===== Provided data =====

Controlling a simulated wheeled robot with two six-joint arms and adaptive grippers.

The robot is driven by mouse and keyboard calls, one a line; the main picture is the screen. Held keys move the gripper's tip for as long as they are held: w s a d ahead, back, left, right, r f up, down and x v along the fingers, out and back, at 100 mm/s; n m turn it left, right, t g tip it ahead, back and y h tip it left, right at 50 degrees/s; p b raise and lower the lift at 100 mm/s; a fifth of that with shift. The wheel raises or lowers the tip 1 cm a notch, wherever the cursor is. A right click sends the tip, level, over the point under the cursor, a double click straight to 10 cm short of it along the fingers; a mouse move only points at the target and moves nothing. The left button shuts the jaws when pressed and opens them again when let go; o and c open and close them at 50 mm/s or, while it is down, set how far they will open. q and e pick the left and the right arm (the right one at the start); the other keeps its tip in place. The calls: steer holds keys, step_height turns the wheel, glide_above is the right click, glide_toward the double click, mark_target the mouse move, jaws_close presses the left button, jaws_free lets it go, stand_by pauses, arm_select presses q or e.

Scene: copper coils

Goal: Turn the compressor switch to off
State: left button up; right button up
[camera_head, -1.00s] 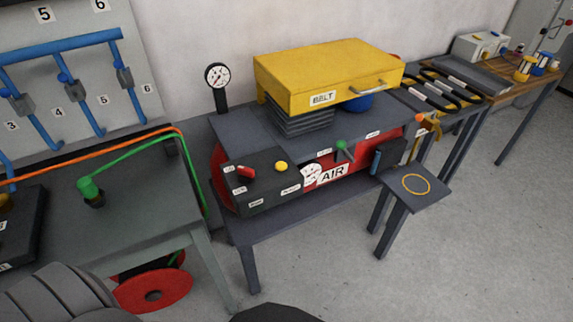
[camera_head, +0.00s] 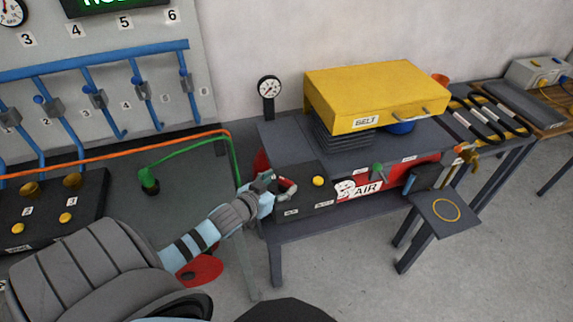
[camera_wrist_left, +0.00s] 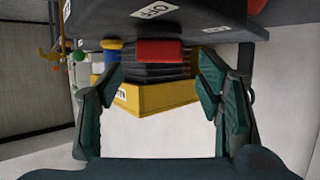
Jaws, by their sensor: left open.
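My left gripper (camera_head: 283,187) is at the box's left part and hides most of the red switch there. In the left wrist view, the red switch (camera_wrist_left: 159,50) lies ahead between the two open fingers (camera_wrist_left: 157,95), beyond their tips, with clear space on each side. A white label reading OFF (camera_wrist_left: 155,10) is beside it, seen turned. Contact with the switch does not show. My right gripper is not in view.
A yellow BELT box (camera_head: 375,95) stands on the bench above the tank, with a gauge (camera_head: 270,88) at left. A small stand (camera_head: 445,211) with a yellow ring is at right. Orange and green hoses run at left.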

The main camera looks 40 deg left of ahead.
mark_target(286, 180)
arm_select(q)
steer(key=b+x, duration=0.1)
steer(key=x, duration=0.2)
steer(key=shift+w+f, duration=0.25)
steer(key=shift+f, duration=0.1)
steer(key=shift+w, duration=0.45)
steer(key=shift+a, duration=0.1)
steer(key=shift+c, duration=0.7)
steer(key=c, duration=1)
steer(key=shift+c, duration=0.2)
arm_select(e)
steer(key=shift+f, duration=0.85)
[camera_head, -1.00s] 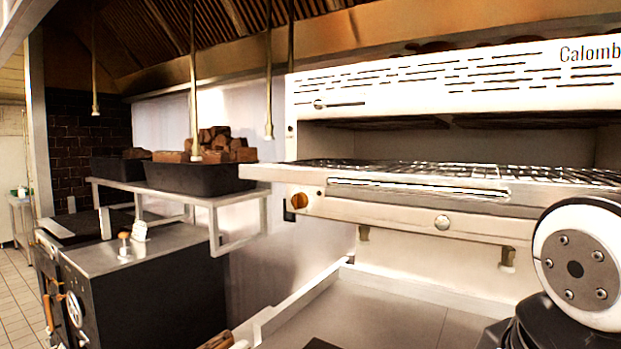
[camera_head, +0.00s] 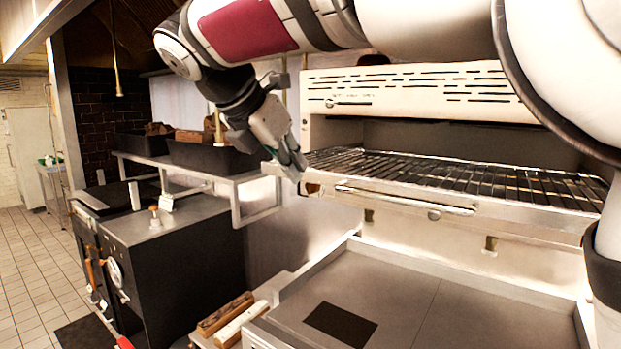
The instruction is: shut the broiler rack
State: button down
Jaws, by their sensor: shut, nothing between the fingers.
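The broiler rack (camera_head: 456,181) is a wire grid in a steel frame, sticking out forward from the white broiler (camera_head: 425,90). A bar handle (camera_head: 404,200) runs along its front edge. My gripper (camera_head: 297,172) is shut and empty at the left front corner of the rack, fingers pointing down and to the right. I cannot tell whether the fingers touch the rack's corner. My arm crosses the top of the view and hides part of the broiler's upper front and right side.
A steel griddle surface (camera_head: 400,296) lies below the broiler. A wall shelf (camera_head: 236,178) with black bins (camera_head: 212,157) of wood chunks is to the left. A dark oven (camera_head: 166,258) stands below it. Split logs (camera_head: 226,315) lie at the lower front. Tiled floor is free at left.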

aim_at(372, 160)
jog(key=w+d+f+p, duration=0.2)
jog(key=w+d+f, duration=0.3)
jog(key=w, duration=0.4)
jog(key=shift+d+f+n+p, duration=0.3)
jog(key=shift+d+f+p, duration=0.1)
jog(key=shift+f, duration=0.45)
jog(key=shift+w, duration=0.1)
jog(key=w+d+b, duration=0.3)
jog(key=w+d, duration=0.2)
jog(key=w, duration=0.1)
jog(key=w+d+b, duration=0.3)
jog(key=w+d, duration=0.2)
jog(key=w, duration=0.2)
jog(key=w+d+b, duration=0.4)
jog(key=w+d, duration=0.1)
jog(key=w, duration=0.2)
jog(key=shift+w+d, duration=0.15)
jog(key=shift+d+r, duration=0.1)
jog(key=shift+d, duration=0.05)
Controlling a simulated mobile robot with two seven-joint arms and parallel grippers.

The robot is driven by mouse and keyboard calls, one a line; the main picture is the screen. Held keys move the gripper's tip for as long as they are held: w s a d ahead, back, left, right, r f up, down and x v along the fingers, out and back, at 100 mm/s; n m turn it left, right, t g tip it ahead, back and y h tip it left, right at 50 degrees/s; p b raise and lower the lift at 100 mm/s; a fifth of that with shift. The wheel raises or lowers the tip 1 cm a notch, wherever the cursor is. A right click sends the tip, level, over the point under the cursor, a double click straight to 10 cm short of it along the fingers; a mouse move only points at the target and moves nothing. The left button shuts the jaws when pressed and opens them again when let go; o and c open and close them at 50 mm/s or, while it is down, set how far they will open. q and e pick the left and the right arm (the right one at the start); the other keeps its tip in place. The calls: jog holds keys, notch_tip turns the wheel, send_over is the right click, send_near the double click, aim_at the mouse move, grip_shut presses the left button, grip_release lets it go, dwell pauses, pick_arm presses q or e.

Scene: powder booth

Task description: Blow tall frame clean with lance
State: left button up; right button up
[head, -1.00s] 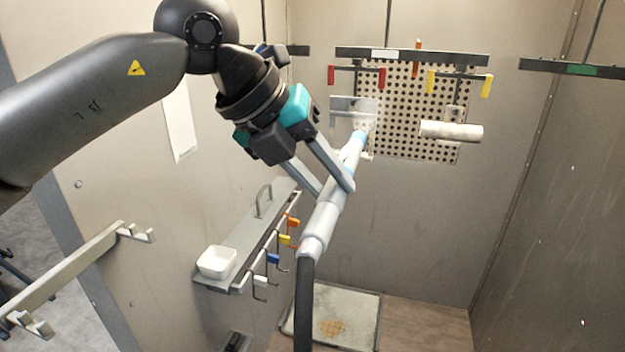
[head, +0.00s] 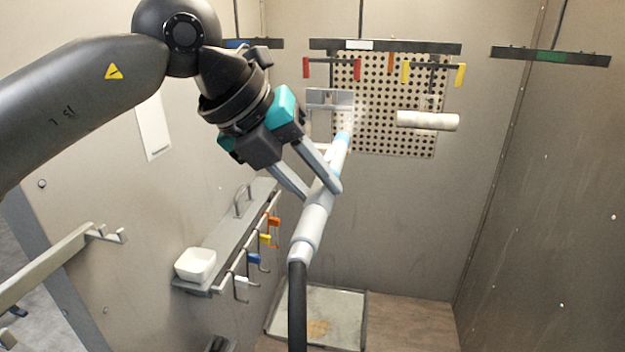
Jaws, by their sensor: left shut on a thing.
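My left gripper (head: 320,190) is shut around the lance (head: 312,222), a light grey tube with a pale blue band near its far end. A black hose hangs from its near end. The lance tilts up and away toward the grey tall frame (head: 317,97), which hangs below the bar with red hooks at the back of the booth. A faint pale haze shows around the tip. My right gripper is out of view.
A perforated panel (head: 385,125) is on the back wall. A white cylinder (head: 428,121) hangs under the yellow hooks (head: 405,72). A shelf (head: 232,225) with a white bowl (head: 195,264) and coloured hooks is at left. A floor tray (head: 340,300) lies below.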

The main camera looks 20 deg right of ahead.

=====

__What the task requires__
Exclude the images, then output the data above word for word.

__Solution to the problem__
Controlling a simulated wheeled robot with two six-joint arms and adaptive grippers.

The robot is driven by mouse and keyboard calls, one a line; the main picture is the screen. Held keys move the gripper's tip for as long as they are held: w s a d ahead, back, left, right, r f up, down and x v along the fingers, out and back, at 100 mm/s; n m turn it left, right, t g tip it ahead, back and y h tip it left, right at 50 degrees/s; p b raise and lower the lift at 100 mm/s; a fifth of that with shift. The wheel raises or lowers the tip 1 cm a notch, wherever the cursor is. A right click sends the tip, level, over the point under the cursor, a double click straight to 10 cm short of it along the fingers; a mouse move only points at the target and moves nothing. The left button shuts the jaws when pressed and opens them again when let go; o and c open and close them at 50 mm/s or, while it is down, set how far they will open. q and e pick the left and the right arm (the right one at the start); the other keeps its tip in place. The calls: steer holds keys, step_height turns the wheel, glide_above is the right click, glide_toward the double click, mark_target the mouse move, jaws_close presses the left button, jaws_free lets it go, stand_by pauses, arm_select presses q or e.

Scene: copper coils

Goal: Turn the compressor switch to off
State: left button up; right button up
[camera_head, -1.00s] 
[camera_head, +0.00s] 
[camera_wrist_left, +0.00s] 
Jaws, by their sensor: left open.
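My left gripper (camera_head: 283,187) is at the box's left part and hides most of the red switch there. In the left wrist view, the red switch (camera_wrist_left: 159,50) lies ahead between the two open fingers (camera_wrist_left: 157,95), beyond their tips, with clear space on each side. A white label reading OFF (camera_wrist_left: 155,10) is beside it, seen turned. Contact with the switch does not show. My right gripper is not in view.
A yellow BELT box (camera_head: 375,95) stands on the bench above the tank, with a gauge (camera_head: 270,88) at left. A small stand (camera_head: 445,211) with a yellow ring is at right. Orange and green hoses run at left.

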The main camera looks 40 deg left of ahead.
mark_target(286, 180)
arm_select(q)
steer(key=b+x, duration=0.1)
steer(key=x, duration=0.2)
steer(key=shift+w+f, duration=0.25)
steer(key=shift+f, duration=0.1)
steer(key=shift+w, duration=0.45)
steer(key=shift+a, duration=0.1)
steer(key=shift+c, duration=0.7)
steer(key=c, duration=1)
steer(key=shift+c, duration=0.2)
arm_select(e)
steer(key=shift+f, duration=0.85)
[camera_head, -1.00s] 
[camera_head, +0.00s] 
The instruction is: shut the broiler rack
State: button down
Jaws, by their sensor: shut, nothing between the fingers.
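The broiler rack (camera_head: 456,181) is a wire grid in a steel frame, sticking out forward from the white broiler (camera_head: 425,90). A bar handle (camera_head: 404,200) runs along its front edge. My gripper (camera_head: 297,172) is shut and empty at the left front corner of the rack, fingers pointing down and to the right. I cannot tell whether the fingers touch the rack's corner. My arm crosses the top of the view and hides part of the broiler's upper front and right side.
A steel griddle surface (camera_head: 400,296) lies below the broiler. A wall shelf (camera_head: 236,178) with black bins (camera_head: 212,157) of wood chunks is to the left. A dark oven (camera_head: 166,258) stands below it. Split logs (camera_head: 226,315) lie at the lower front. Tiled floor is free at left.

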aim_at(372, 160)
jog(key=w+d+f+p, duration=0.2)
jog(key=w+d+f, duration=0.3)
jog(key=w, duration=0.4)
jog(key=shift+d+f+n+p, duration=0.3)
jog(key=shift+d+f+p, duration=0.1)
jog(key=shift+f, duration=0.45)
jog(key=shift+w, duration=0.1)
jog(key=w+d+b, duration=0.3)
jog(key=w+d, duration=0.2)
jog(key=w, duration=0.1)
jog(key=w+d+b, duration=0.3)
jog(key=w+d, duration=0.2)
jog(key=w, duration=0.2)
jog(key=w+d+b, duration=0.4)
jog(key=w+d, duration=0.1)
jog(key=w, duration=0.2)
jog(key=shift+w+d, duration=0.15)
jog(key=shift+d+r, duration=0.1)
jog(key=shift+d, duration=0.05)
Controlling a simulated mobile robot with two seven-joint arms and parallel grippers.

The robot is driven by mouse and keyboard calls, one a line; the main picture is the screen. Held keys move the gripper's tip for as long as they are held: w s a d ahead, back, left, right, r f up, down and x v along the fingers, out and back, at 100 mm/s; n m turn it left, right, t g tip it ahead, back and y h tip it left, right at 50 degrees/s; p b raise and lower the lift at 100 mm/s; a fifth of that with shift. The wheel raises or lowers the tip 1 cm a notch, wherever the cursor is. A right click sends the tip, level, over the point under the cursor, a double click straight to 10 cm short of it along the fingers; a mouse move only points at the target and moves nothing. The left button shuts the jaws when pressed and opens them again when let go; o and c open and close them at 50 mm/s or, while it is down, set how far they will open. q and e pick the left and the right arm (the right one at the start); the other keeps its tip in place. The calls: jog holds keys, notch_tip turns the wheel, send_over is the right click, send_near the double click, aim_at the mouse move, grip_shut presses the left button, grip_release lets it go, dwell pauses, pick_arm presses q or e.

Scene: powder booth

Task description: Blow tall frame clean with lance
State: left button up; right button up
[head, -1.00s] 
[head, +0.00s] 
Jaws, by their sensor: left shut on a thing.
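My left gripper (head: 320,190) is shut around the lance (head: 312,222), a light grey tube with a pale blue band near its far end. A black hose hangs from its near end. The lance tilts up and away toward the grey tall frame (head: 317,97), which hangs below the bar with red hooks at the back of the booth. A faint pale haze shows around the tip. My right gripper is out of view.
A perforated panel (head: 385,125) is on the back wall. A white cylinder (head: 428,121) hangs under the yellow hooks (head: 405,72). A shelf (head: 232,225) with a white bowl (head: 195,264) and coloured hooks is at left. A floor tray (head: 340,300) lies below.

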The main camera looks 20 deg right of ahead.

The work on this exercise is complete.